# TO DO:
Give back only the lines in the records below from the one with "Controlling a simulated" to the one with "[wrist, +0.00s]", both inclusive, word for word.

# RECORDS SUPPLIED:
-.-.-

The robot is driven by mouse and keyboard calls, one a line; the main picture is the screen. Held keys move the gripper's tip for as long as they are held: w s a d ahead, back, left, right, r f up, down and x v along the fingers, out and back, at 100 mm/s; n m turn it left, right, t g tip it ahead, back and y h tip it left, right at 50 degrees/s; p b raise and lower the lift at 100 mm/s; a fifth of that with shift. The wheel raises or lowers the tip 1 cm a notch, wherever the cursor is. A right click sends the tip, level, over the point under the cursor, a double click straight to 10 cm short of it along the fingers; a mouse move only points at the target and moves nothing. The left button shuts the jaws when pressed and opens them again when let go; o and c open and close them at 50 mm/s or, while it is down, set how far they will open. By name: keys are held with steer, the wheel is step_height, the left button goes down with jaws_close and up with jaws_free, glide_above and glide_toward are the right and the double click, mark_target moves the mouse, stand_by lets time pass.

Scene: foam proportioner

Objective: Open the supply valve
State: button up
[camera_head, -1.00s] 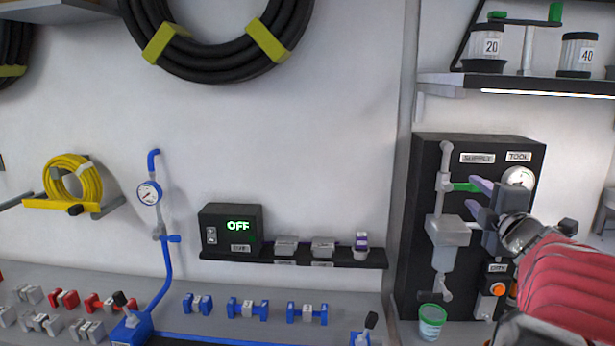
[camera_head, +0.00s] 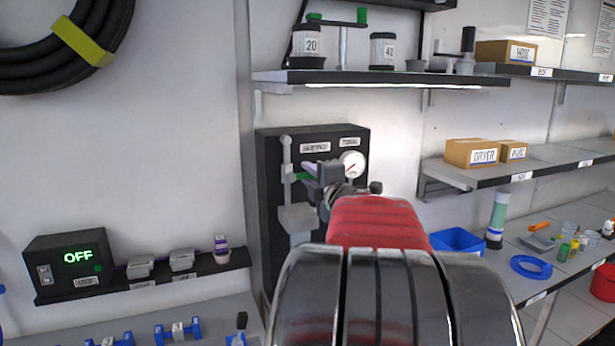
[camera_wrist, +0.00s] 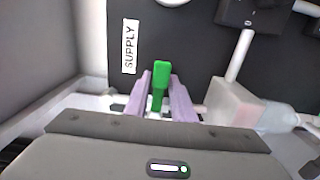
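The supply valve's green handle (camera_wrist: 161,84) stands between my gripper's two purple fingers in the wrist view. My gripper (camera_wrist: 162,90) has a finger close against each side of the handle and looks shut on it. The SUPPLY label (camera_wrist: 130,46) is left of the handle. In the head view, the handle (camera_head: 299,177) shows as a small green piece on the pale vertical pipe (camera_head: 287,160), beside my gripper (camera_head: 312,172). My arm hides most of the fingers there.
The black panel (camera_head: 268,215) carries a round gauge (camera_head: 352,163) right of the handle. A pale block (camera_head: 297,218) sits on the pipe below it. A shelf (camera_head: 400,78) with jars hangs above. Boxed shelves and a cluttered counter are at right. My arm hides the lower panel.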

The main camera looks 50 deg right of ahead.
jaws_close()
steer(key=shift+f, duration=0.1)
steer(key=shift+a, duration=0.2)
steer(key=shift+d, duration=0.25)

-.-.-

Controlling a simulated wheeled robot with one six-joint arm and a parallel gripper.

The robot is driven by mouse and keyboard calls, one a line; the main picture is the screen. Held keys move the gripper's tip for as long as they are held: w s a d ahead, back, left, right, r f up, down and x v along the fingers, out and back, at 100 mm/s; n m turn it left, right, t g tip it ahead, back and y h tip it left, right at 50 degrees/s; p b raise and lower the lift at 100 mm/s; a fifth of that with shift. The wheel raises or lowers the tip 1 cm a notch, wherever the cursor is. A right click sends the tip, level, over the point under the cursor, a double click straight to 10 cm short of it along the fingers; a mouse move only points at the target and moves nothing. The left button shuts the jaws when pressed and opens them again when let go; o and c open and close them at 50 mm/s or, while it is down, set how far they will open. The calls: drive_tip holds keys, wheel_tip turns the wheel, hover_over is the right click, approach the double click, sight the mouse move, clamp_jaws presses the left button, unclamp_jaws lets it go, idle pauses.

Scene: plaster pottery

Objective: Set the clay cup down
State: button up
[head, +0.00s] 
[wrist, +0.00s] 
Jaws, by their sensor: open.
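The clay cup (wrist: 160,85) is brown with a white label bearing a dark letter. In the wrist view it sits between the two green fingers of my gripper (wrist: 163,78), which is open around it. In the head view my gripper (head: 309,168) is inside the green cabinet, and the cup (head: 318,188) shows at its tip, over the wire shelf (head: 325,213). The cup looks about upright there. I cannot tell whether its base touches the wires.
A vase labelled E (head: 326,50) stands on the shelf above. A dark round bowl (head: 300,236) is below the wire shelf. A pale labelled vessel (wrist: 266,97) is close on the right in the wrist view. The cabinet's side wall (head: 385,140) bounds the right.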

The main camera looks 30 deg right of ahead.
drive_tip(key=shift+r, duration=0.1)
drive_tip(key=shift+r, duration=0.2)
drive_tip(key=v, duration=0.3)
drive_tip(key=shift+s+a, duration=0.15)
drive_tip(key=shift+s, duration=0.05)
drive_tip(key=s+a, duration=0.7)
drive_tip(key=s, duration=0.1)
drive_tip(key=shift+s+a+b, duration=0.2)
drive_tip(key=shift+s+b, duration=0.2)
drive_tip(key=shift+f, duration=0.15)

-.-.-

# RESULT OF THE TASK:
Controlling a simulated wheeled robot with one six-joint arm and a parallel gripper.

The robot is driven by mouse and keyboard calls, one a line; the main picture is the screen. Held keys move the gripper's tip for as long as they are held: w s a d ahead, back, left, right, r f up, down and x v along the fingers, out and back, at 100 mm/s; n m turn it left, right, t g tip it ahead, back and y h tip it left, right at 50 degrees/s; p b raise and lower the lift at 100 mm/s; a fifth of that with shift. The wheel raises or lowers the tip 1 cm a notch, wherever the cursor is. A right click sends the tip, level, over the point under the cursor, a double click straight to 10 cm short of it along the fingers; a mouse move only points at the target and moves nothing. The left button shuts the jaws when pressed and opens them again when let go; o and c open and close them at 50 mm/s or, while it is down, set how far they will open. The calls: drive_tip holds keys, wheel_tip turns the wheel, hover_over is the right click, approach the double click, sight the mouse move, clamp_jaws presses the left button, unclamp_jaws lets it go, idle pauses.

Scene: plaster pottery

Objective: Set the clay cup down
State: button up
[head, +0.00s] 
[wrist, +0.00s] 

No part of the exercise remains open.